Details of what I did:
//foo.h
typedef struct points {
float* x; float* y;
int n;
} points;
void process(points point);
//foo.c
#include "foo.h"
void process(points p) {
#pragma acc parallel loop copy(p, p.x[:p.n]) copyin(p.y[:p.n])
for (int i=0; i<p.n; ++i ) p.x[i] += p.y[i];
}
//foo-main.c
#include <stdlib.h>
#include <stdio.h>
#include "foo.h"
int main() {
points p;
p.n = 1000;
p.x = ( float*) malloc ( sizeof ( float )*p.n );
p.y = ( float*) malloc ( sizeof ( float )*p.n );
process(p);
printf("all done, exiting\n");
}
Object file:
$ nvc -fPIC -Minfo=accel -O3 -acc -c -o foo.o foo.c
process:
4, Generating copy(p) [if not already present]
Generating copyin(p.y[:p.n]) [if not already present]

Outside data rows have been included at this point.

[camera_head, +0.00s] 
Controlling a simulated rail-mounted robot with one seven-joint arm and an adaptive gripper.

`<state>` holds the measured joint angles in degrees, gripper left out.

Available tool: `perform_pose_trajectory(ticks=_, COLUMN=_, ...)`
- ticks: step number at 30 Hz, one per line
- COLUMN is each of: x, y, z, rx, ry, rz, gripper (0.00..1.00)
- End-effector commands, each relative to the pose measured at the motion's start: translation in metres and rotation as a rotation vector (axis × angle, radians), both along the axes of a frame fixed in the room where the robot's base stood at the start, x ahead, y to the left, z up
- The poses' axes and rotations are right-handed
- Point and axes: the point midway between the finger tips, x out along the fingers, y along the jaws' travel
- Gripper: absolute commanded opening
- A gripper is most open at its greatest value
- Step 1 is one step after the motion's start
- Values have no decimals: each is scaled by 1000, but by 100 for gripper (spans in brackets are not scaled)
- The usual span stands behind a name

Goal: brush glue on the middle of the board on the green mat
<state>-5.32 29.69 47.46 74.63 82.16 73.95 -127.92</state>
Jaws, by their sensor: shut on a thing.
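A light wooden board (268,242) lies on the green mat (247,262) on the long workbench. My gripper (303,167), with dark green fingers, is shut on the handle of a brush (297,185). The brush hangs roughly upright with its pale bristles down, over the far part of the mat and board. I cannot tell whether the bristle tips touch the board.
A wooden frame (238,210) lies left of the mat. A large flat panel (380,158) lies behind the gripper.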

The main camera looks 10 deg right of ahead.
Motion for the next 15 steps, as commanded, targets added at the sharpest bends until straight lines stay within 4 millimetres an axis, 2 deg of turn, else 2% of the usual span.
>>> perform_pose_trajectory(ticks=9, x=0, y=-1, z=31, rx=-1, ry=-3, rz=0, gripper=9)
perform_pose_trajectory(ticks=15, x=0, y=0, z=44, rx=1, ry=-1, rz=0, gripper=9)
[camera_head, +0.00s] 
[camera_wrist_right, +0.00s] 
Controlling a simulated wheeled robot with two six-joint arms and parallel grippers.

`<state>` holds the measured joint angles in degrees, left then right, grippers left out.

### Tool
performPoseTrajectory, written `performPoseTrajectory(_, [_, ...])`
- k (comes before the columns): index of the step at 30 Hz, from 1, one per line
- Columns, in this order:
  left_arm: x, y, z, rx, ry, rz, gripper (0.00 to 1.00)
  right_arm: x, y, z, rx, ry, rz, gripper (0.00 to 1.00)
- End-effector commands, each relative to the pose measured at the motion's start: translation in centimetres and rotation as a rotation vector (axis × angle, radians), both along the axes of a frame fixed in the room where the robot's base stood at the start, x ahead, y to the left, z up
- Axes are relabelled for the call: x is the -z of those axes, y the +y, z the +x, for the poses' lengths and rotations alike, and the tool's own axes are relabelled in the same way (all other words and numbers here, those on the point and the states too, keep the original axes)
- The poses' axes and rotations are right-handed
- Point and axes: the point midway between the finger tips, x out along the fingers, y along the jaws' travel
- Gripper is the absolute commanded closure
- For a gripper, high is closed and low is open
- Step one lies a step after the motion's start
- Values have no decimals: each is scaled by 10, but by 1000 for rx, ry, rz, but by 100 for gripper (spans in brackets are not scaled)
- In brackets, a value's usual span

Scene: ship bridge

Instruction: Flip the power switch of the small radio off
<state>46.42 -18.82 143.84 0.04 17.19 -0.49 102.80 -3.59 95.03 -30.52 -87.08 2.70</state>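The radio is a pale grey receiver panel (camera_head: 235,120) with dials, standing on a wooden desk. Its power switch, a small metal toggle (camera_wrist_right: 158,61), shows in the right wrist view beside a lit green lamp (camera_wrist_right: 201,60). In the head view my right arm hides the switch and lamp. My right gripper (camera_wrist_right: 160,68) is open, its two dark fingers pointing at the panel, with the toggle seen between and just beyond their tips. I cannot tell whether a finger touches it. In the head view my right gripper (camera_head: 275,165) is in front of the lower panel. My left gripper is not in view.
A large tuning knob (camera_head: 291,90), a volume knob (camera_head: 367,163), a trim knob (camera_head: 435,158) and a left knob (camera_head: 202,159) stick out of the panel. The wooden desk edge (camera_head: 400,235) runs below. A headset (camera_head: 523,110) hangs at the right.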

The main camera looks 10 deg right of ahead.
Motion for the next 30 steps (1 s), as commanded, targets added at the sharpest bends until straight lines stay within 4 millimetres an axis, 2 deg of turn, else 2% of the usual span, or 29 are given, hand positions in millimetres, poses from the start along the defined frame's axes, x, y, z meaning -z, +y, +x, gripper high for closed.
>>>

Generating copy(p.x[:p.n]) [if not already present]
Generating Tesla code
6, #pragma acc loop gang, vector(128) /* blockIdx.x threadIdx.x */
$ gcc -std=c11 foo-main.c -o foo-main foo.o -L/opt/nvidia/hpc_sdk/Linux_x86_64/21.9/compilers/lib -L/opt/nvidia/hpc_sdk/Linux_x86_64/21.9/cuda/11.4/targets/x86_64-linux/lib -Wl,-rpath /opt/nvidia/hpc_sdk/Linux_x86_64/21.9/compilers/lib /opt/nvidia/hpc_sdk/Linux_x86_64/21.9/compilers/lib/acc_init_link_cuda.o /opt/nvidia/hpc_sdk/Linux_x86_64/21.9/compilers/lib/acc_init_link_host.o /opt/nvidia/hpc_sdk/Linux_x86_64/21.9/compilers/lib/acc_init_link_acc.o -lacchost -laccdevaux -laccdevice -ldl -lcudadevice -latomic -lnvhpcatm -lstdc++ -lnvomp -lnvc -lnvcpumath -lm -lcudadevrt -lcudart_static -lrt -lpthread
$ ./foo-main
Accelerator Fatal Error: No CUDA device code available
File: /home/uie55546/git/ti-cuda-examples/src/scratch/foo.c
Function: process:4
Line: 4
Shared library:
$ nvc -fPIC -Minfo=accel -O3 -acc -shared -o foo.so foo.c
process:
4, Generating copy(p) [if not already present]
Generating copyin(p.y[:p.n]) [if not already present]
Generating copy(p.x[:p.n]) [if not already present]
Generating Tesla code
6, #pragma acc loop gang, vector(128) /* blockIdx.x threadIdx.x */
$ gcc -std=c11 foo-main.c -o foo-main foo.so -L/opt/nvidia/hpc_sdk/Linux_x86_64/21.9/compilers/lib -L/opt/nvidia/hpc_sdk/Linux_x86_64/21.9/cuda/11.4/targets/x86_64-linux/lib -Wl,-rpath /opt/nvidia/hpc_sdk/Linux_x86_64/21.9/compilers/lib /opt/nvidia/hpc_sdk/Linux_x86_64/21.9/compilers/lib/acc_init_link_cuda.o /opt/nvidia/hpc_sdk/Linux_x86_64/21.9/compilers/lib/acc_init_link_host.o /opt/nvidia/hpc_sdk/Linux_x86_64/21.9/compilers/lib/acc_init_link_acc.o -lacchost -laccdevaux -laccdevice -ldl -lcudadevice -latomic -lnvhpcatm -lstdc++ -lnvomp -lnvc -lnvcpumath -lm -lcudadevrt -lcudart_static -lrt -lpthread
$ LD_LIBRARY_PATH="." ./foo-main
all done, exiting
Linking with nvc:
$ nvc -acc foo-main.c -o foo-main foo.o
foo-main.c:
$ ./foo-main
all done, exiting
For reference, I used the -dryrun
option for nvc to get the required libs for the gcc command line.